[Data from robot episodes]
__________
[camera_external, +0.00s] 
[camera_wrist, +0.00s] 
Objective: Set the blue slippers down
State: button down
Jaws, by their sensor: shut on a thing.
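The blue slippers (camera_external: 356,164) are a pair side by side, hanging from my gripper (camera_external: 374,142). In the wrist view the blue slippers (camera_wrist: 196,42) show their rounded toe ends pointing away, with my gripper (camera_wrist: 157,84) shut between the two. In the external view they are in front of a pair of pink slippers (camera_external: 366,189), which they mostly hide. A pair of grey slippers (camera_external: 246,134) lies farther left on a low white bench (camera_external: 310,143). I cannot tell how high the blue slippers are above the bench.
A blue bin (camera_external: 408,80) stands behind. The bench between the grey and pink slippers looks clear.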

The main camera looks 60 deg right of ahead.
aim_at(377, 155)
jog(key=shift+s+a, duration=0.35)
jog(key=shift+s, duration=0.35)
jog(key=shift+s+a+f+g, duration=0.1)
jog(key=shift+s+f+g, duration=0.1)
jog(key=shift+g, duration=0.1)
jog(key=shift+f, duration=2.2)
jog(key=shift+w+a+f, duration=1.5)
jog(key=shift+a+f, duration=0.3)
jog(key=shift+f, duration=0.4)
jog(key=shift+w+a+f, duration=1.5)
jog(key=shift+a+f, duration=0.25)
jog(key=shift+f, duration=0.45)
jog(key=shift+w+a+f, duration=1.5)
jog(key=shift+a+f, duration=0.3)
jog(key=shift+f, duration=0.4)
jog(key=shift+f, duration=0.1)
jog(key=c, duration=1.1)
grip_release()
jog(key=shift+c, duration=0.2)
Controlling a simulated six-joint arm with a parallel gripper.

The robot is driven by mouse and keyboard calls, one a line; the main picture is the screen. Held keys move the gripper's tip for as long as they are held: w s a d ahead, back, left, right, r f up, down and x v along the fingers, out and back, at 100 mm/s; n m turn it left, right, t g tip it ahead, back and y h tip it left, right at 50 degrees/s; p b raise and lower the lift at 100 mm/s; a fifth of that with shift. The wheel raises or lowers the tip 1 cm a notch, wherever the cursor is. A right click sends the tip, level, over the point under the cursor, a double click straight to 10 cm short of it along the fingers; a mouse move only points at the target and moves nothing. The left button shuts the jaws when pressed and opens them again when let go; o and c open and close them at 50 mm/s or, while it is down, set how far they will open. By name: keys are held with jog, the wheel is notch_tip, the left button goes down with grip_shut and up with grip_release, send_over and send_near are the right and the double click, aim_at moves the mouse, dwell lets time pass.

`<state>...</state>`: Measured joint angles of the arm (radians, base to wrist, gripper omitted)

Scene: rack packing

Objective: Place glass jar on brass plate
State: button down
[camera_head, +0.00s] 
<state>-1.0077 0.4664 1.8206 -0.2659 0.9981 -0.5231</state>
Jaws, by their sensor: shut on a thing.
__________
*Goal of the exercise*:
Reproduce the entries above in full by retyping them exactly.

*Reply*:
[camera_external, +0.00s] 
[camera_wrist, +0.00s] 
Objective: Set the blue slippers down
State: button down
Jaws, by their sensor: shut on a thing.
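The blue slippers (camera_external: 356,164) are a pair side by side, hanging from my gripper (camera_external: 374,142). In the wrist view the blue slippers (camera_wrist: 196,42) show their rounded toe ends pointing away, with my gripper (camera_wrist: 157,84) shut between the two. In the external view they are in front of a pair of pink slippers (camera_external: 366,189), which they mostly hide. A pair of grey slippers (camera_external: 246,134) lies farther left on a low white bench (camera_external: 310,143). I cannot tell how high the blue slippers are above the bench.
A blue bin (camera_external: 408,80) stands behind. The bench between the grey and pink slippers looks clear.

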The main camera looks 60 deg right of ahead.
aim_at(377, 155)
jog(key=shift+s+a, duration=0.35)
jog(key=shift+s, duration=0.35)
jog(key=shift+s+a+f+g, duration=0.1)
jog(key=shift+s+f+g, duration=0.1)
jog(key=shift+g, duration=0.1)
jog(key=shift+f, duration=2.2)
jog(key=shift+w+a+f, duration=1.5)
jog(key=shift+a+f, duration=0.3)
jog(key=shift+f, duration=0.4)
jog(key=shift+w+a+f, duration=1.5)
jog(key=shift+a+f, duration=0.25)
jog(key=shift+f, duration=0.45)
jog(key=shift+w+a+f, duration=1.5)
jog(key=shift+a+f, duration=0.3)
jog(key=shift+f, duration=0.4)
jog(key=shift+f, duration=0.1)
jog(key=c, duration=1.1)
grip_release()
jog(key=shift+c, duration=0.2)
Controlling a simulated six-joint arm with a parallel gripper.

The robot is driven by mouse and keyboard calls, one a line; the main picture is the screen. Held keys move the gripper's tip for as long as they are held: w s a d ahead, back, left, right, r f up, down and x v along the fingers, out and back, at 100 mm/s; n m turn it left, right, t g tip it ahead, back and y h tip it left, right at 50 degrees/s; p b raise and lower the lift at 100 mm/s; a fifth of that with shift. The wheel raises or lowers the tip 1 cm a notch, wherever the cursor is. A right click sends the tip, level, over the point under the cursor, a double click straight to 10 cm short of it along the fingers; a mouse move only points at the target and moves nothing. The left button shuts the jaws when pressed and opens them again when let go; o and c open and close them at 50 mm/s or, while it is down, set how far they will open. By name: keys are held with jog, the wheel is notch_tip, the left button goes down with grip_shut and up with grip_release, send_over and send_near are the right and the double click, aim_at moves the mouse, dwell lets time pass.

`<state>...</state>`: Measured joint angles of the arm (radians, base to wrist, gripper omitted)

Scene: rack packing

Objective: Place glass jar on brass plate
State: button down
[camera_head, +0.00s] 
<state>-1.0077 0.4664 1.8206 -0.2659 0.9981 -0.5231</state>
Jaws, by their sensor: shut on a thing.

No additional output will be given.